This is the Week of Prayer for
Christian Unity, and I hope that Fr Simplicio’s invitation, and my presence,
says something powerfully about the desire for the followers of Jesus to be
one, as Christ and the Father are one.
And you are also most welcome
to Croydon Minster for Choral Evensong at 6.30pm this evening when our preacher
is Monsignor Matthew Dickens, Vicar General for the Archdiocese of Southwark.
Another sign of our desire to listen to one another as fellow Christians.
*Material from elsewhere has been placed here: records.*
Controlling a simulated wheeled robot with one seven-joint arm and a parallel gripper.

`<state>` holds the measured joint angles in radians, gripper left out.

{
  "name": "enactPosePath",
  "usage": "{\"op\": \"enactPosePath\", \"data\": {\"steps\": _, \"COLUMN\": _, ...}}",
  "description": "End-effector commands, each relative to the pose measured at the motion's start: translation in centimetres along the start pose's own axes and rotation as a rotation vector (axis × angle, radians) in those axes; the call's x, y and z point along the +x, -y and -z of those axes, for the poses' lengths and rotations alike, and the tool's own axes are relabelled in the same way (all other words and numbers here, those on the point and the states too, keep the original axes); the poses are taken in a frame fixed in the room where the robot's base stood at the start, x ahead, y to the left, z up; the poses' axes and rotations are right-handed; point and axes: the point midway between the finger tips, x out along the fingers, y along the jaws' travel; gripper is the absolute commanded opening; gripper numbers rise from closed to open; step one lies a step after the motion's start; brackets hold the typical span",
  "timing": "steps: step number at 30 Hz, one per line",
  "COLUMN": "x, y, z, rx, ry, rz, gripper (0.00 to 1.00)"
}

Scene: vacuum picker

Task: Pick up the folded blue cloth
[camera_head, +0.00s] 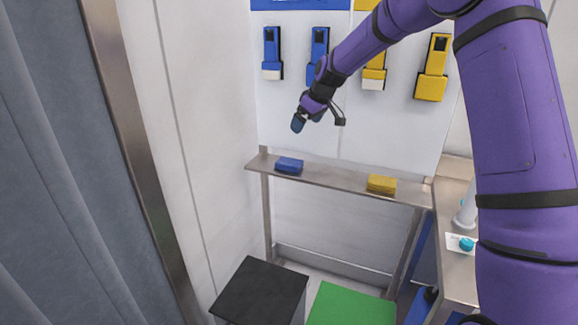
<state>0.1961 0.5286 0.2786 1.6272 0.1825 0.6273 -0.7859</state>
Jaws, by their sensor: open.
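The folded blue cloth (289,165) lies on the left part of a narrow metal shelf (335,180). My purple arm reaches in from the upper right. My gripper (306,121) is above the shelf, a little above and right of the blue cloth in the picture, and apart from it. It is open, and I see nothing between its fingers. Its fingertips are small and dark at this distance.
A folded yellow cloth (381,184) lies further right on the shelf. Blue (272,55) and yellow (432,68) holders hang on the wall behind. Below stand a black-topped box (260,288) and a green-topped one (350,306). A metal counter (456,270) is at right.

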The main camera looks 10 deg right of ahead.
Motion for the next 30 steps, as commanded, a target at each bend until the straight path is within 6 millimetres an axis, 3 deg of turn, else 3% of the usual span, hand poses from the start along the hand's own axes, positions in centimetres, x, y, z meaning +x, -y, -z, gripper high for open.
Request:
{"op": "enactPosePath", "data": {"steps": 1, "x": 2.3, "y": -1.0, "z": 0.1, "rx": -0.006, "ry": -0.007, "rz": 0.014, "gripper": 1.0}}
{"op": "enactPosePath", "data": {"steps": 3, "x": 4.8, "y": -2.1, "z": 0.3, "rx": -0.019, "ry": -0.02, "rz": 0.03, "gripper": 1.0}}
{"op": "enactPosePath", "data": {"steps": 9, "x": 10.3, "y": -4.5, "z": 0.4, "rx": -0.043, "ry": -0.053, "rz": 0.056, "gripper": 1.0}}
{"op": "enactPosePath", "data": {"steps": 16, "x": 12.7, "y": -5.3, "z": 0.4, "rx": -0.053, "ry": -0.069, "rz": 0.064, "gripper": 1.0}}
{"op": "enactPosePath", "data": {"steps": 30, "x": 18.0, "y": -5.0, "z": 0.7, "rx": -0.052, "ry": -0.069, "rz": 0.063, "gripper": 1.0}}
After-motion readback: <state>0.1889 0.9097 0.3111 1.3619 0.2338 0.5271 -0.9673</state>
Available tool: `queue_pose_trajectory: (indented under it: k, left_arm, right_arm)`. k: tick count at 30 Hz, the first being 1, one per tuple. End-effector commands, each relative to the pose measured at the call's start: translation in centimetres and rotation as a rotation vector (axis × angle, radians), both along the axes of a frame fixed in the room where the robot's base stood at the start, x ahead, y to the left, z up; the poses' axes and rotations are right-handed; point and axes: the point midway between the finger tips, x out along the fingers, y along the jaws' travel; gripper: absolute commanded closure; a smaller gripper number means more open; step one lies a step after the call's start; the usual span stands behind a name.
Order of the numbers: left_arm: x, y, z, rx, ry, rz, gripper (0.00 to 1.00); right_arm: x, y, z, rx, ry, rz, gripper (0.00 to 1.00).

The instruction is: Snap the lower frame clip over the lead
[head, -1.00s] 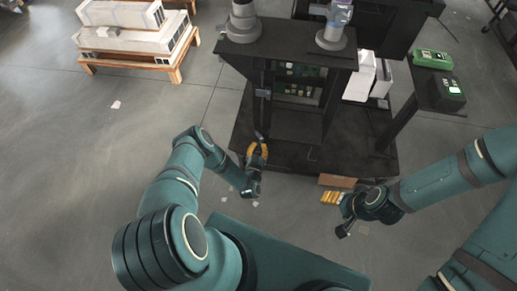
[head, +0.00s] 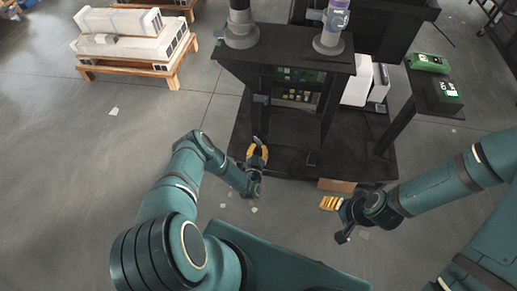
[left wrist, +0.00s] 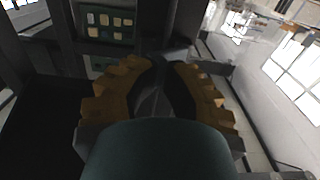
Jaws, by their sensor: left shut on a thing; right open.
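My left gripper (head: 258,148) is low at the front of the black frame (head: 240,130). In the left wrist view its ribbed yellow fingers (left wrist: 160,68) close on a dark thing (left wrist: 157,66) between the tips. I cannot tell whether this is the lower frame clip or the lead, since both are dark and small here. A small grey fitting (head: 261,99) sits higher on the same frame, above the gripper. My right gripper (head: 331,203) is open and empty, near the floor in front of the frame's base.
Green boards show inside the frame (head: 297,95). Grey cylinders (head: 332,42) stand on its black top. A side stand (head: 436,90) holds green devices. A brown block (head: 337,185) lies by the base edge.

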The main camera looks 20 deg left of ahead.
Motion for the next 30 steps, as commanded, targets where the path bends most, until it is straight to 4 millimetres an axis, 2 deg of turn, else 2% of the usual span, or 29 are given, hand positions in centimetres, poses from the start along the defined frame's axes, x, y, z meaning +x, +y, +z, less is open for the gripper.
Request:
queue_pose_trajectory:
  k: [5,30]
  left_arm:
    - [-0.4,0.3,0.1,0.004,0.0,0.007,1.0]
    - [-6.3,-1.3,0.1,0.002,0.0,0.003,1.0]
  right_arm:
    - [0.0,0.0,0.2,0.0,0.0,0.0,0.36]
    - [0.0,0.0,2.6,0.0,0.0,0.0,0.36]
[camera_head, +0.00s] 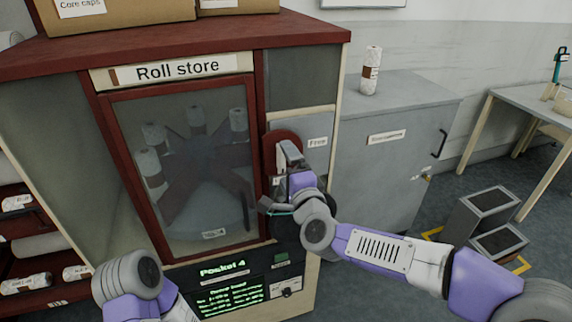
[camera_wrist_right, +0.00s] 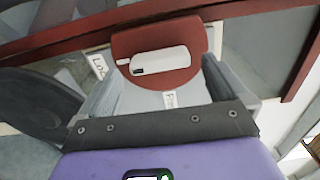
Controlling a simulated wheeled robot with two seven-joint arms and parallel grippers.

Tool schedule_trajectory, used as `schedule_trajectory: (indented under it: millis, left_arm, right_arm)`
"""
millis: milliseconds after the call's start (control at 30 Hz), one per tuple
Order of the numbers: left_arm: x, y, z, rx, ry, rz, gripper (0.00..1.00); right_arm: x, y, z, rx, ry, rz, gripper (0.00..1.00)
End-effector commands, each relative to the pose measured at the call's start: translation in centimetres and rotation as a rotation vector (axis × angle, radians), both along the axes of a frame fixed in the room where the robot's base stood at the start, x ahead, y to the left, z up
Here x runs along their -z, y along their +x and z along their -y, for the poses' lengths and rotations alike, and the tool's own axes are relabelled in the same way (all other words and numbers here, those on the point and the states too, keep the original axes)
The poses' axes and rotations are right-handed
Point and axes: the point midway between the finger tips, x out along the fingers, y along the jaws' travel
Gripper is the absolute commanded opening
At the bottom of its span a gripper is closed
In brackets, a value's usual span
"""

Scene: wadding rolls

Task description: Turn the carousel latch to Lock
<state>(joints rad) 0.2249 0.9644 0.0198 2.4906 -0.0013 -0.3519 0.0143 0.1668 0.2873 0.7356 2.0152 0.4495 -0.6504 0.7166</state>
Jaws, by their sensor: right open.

And here’s a little secret: Fr
Simplicio, Fr David and I have a WhatsApp group that we call ‘Shepherds in
Waddon’. That title acknowledges our pastoral responsibility as shepherds of
God’s people in this locality, albeit in different churches and shared with our
Bishops. I hope we are setting a wider example of commitment to Christian Unity
in conversation, fraternity and in prayer.
Pope St John Paul II was a
passionate and, for me as an Anglican, inspiring advocate of the unity of the
Church, dedicating his Encyclical letter, Ut
Unum Sint, to the topic in 1995. The Latin phrase, Ut Unum Sint, means ‘may they all be one’ and that is Jesus’ prayer
found in St John’s Gospel (John 17.21).
‘May they all be one’ and he
continues ‘that the world may believe that you have sent me’ .
In that prayer Jesus Christ
invites us into the mission of the Father and the Son, who in the communion of
the Holy Spirit, are totally one.
Today’s gospel reading tells
us for what Jesus was sent and the nature of his mission. He is the one
referred to in Isaiah’s scroll: anointed ‘to bring the good news to the poor,
to proclaim liberty to captives and to the blind new sight, to set the
downtrodden free and to proclaim the Lord’s year of favour’ (Luke 4.18-19).
This is the Missio Christi, the mission of Christ, a
mission that becomes ours in our baptism. We too are anointed, as prophets,
priests and kings: this is our task too.
Jesus Christ fulfils this
mission in who he is; we fulfil his
mission in who we are, God’s pilgrim people, the Church.
All that we do as Christians
is seek to join the mission of Christ in the world as his Body. St Paul
reflects deeply on that reality in his first letter to the Corinthians, our
second reading (1 Corinthians 12.12-30). We are a diverse, yet connected, body
in gifts and roles. Our connection, and God willing, unity is in his Body. So we
receive Christ’s Body at Mass to become more truly his Body, the Church.
When we speak of ‘our mission’
that’s only in the sense that we embrace Christ’s
mission, to make it our own. ‘Our mission’ is not generated by us, but is the
task entrusted to us as Christ’s disciples, led by the successors to the
apostles.
And that is where the deepest
mission of God is to reveal his unity to the world, the unity of God the Holy
Trinity, and the unity of you and me, his followers.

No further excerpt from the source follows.